We landed on the falsetto thing by accident. Most country songs don’t have that. But I’m a big fan of Usher, Backstreet and Justin Timberlake. I was in the studio one day, and I sang this lick from Usher, I think maybe “Nice and Slow,”  and my producer was like, “ What was that? You never did anything like that before.”  About a week and a half later, my manager Seth sent me “Fix.”  That song really changed the course of everything; we went down a little different path and shifted to what you hear. And obviously, what’s happened on the radio with that song...

Nobody in country is doing that.
Yeah, and I really like hitting that falsetto. I just need to work on my breathing, making sure I have enough air. Working out helps with lung capacity.

So what makes a song click for you?
The way I hear music, the feel of the song, is what makes a song for me. I like the lyrics, you know, and it’s important—especially with a song like “ Live Like You Were Dying,”  But those come along only every once in awhile. So I try to write as many songs as I can, but songs that feel good.

Being at Big Loud, you’re in fast songwriting company.
Yeah, Rodney Clawson and Craig Wiseman. They threw me in with the big dogs, who’ve written 20, 30 #1s—and some of my favorite songs. It’s exciting, and it’s scary. You’re wanting to not say something stupid, so they’ll never write with you again, so you get real quiet. 

Craig is a great guy. I’d think he’d have some wisdom for you.
“Just relax.” They could all tell I was very nervous. He’d say, “It’s just a song—you don’t have to worry about it. Don’t worry about the best possible line, just say what’s on your mind. Even if it’s not the best thing, it might spark us to think of something.” And then, once you get to know them, it gets easier.

You’ve evolved the way kids used to, playing in bars, playing other people’s songs.  
I didn’t know what to expect when I moved to Nashville. I was in a cover band, booking shows for myself. I’d never written a song with anyone except my buddy, who wasn’t a professional songwriter either. But I was playing a lot of the same clubs as FGL. I’d finally put out my own CD, and it wasn’t great, but I’d moved on from playing covers. There was some word of mouth about it; managers and labels were coming in.

That’s how I met Seth, who came and brought Craig and Joey, who’s now my producer. Seth didn’t just say what he was going to do; after he laid it out, he started showing me by his actions. There were Florida Georgia Line dates coming up, a small tour—and he put me on them with nothing really going on, stuff like that.

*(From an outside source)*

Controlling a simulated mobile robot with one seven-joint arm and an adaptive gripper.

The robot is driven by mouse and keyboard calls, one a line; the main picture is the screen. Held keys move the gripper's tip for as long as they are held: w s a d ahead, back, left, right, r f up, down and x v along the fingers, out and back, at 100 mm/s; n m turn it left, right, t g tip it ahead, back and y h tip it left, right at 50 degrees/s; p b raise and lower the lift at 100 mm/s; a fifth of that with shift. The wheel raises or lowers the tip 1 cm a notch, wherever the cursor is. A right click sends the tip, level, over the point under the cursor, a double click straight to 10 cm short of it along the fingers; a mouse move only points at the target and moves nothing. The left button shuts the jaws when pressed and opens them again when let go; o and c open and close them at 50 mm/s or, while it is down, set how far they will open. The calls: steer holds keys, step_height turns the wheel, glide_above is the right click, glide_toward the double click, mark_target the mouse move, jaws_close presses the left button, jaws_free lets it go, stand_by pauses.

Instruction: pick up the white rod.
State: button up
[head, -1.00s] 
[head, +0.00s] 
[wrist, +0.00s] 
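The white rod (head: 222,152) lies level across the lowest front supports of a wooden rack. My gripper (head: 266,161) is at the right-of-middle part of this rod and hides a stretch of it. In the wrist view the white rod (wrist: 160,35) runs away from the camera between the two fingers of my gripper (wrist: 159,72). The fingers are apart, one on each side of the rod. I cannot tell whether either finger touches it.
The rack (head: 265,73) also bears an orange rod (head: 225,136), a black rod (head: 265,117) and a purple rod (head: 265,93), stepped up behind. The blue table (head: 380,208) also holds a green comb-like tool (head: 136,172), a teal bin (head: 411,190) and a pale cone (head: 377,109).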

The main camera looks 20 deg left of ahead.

Have you taken any of the discipline you put into baseball and applied it in music?
The music business has been a lot of hard work. Every day of the week, I’m going to write or whatever else they need me to do, whether it’s radio visits or shows. But as a songwriter, every day I’m really trying to push myself, trying to make every song better.

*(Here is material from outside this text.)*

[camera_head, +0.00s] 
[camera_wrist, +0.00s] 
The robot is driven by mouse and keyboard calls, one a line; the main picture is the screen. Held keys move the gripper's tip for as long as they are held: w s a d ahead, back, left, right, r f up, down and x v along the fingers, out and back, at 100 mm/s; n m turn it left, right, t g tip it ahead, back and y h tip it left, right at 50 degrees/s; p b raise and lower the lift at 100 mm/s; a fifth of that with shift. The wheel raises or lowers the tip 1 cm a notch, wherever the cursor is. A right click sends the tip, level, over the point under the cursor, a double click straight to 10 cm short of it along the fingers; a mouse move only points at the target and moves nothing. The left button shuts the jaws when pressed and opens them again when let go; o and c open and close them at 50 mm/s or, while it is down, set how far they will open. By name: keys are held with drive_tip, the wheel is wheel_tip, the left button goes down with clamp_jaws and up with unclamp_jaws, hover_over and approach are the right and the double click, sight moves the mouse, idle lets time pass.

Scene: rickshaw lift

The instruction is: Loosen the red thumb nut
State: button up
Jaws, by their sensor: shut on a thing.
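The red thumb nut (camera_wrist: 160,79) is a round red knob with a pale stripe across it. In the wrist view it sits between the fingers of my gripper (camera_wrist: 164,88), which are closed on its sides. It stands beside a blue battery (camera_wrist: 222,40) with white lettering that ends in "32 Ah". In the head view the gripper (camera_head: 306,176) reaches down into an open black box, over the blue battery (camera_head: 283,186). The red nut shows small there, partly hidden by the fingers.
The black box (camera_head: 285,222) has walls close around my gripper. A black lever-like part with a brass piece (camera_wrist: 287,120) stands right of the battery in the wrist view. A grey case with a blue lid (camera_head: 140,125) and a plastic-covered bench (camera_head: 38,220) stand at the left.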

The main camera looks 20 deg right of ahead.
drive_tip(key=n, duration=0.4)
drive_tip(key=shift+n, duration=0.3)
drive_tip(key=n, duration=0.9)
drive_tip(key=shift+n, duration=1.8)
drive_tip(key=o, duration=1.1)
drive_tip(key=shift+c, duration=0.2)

And you’re a student of the game.
I’ve been able to open for FGL and Nelly and Kenny Chesney and tour with Rascal Flatts, all last year. I go out front every single night to the soundboard, and I really watch what they do. I see how they put their show together, study the pacing, see how they manage momentum and connect with the fans. I really look at what they do.

Do you have a moment like that in your show?
There’s a song called “All About You,” and it does create a moment in the show where I can sing to someone—one person—and in that moment where you’re connecting with that one person, everyone is connecting with you through them.

What would you call your musical style?
Country’s always been where my heart is, but it’s so broad right now, it’s all over the place. I love what Chris Stapleton is doing, and Sam Hunt. I still listen to Garth Brooks a whole lot. I bought my mom those box sets he put out, but then I stole’em. And...

Yes?
I like a lot of Chris Brown too.

You’ve got an album called Girl Problems. When was the last time you had girl problems?
Probably high school [laughs]. I dated a few girls in college, but I was playing baseball, and it never turned into anything. Now I’m so focused on my career, I don’t have time. Maybe that’s my problem—I don’t have a girl.

 But you do have goals.
My next goal is to get another song out there. This is a year of firsts for me, starting with a #1 single. But even beyond the music, there’s other things. I played Augusta National for the first time, and it was incredible. It isn’t music, but it makes you go, “Wow.”